By Jim Poling Sr.
One delight of living in Vancouver many years ago was dinner at the On On restaurant in Chinatown.
The food was fabulous and plentiful, and sometimes we walked it off with a stroll through the Downtown Eastside, now referred to as the DTES.
The DTES was scummy back then; strewn with druggies, drunks, the mentally ill and people just down on their luck. Giving our kids a glimpse of the DTES after an On On outing was a lesson in what they did not want to be, and where they did not want to end up, when they grew up.
To me, the Downtown Eastside was another slum soon to be cleaned up; transfigured by good government and a society that cared about people who needed help.
What a stupid assumption! Today, so many years later, there has been no cleanup. The place is worse than it ever was.
DTES now is the poorest, most wretched neighbourhood in Canada. There probably are not many more dreadful places anywhere on the planet, and that’s saying something.
Here’s one example of the depravity we Canadians allow to exist, and grow, in a section of our own country:
The example is a video, posted on Facebook and now in the hands of Vancouver police, showing a woman being raped in broad daylight on the sidewalk of a DTES main intersection.
The story of the video rape was made public by Daphne Bramham, a Vancouver Sun journalist and a former colleague of mine. Her story also tells of reports of women being held hostage, raped, brutalized and even shot in a DTES homeless camp.
Many other stories have been written about DTES depravities and conditions over the years. They have noted that the median annual income of the DTES population is $13,600, compared with $47,200 for Vancouver as a whole.
Also, DTES residents living in SROs (Single Occupancy Rooms) are eight times more likely to die than the national average. And, the vast majority of SROs have been found to have bedbugs, cockroaches and fire code violations.
The sub-human conditions of Vancouver’s DTES have not escaped international attention.
Back in 2011, the New York Times described the area as: “a shock even to someone familiar with the Lower East Side of Manhattan in the 1980s or the Tenderloin in San Francisco.”
“Just be careful not to stray too far south of Gastown into the city’s notoriously squalid and poverty-stricken notorious Downtown Eastside, where drugs and prostitution are rampant,” the Daily News of Egypt wrote back in 2010 as Vancouver invited the world to the Winter Olympics.
Last August the Vancouver Courier wrote about tourists from cruise ships being afraid to visit the Downtown Eastside.

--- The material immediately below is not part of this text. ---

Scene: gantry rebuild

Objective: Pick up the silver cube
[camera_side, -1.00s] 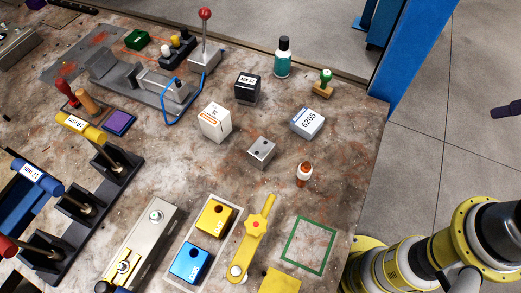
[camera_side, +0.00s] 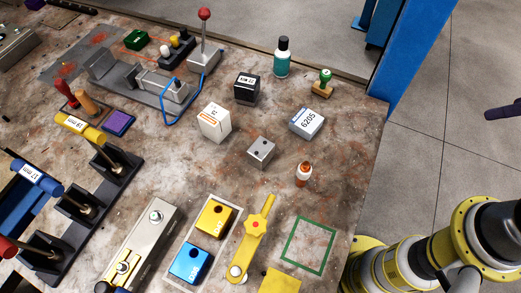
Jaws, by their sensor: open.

A German coupled hurrying out of the area said their son saw discarded needles on the sidewalk and was afraid of stepping on one.
Even celebrities have commented with disgust on the DTES.
Rapper Snoop Dogg went on Instagram back in 2016 to call the DTES ‘Terrible.”
“You need to clean this up,” he said.
A few months back, former Toronto Raptor Danny Green called East Hastings Street in the DTES the “worst street in North America, in terms of druggies.” That was after two of his bags were robbed during a charity fund-raising trip to the city.
Some travel websites, including smartertravel.com, have warned travellers to avoid parts of the Vancouver Downtown Eastside.
Why do we allow this situation to exist? Vancouver is a wonderful city, a terrific place to live and a place for all Canadians to take pride in. Yet a good chunk of its core is a human hellhole many of us choose to ignore.
Its underlying problems are complex. Possible solutions are complicated and controversial, but governments, politicians and social agencies have had decades to find them and clear up what amounts to a national scandal.
Writer Daphne Bramham sums it up in her recent column on the DTES:
“On Vancouver’s drug-addled Downtown Eastside, chaos and depravity have become so normalized that there is no humanity left.”
No humanity left. How can Canadians let this continue?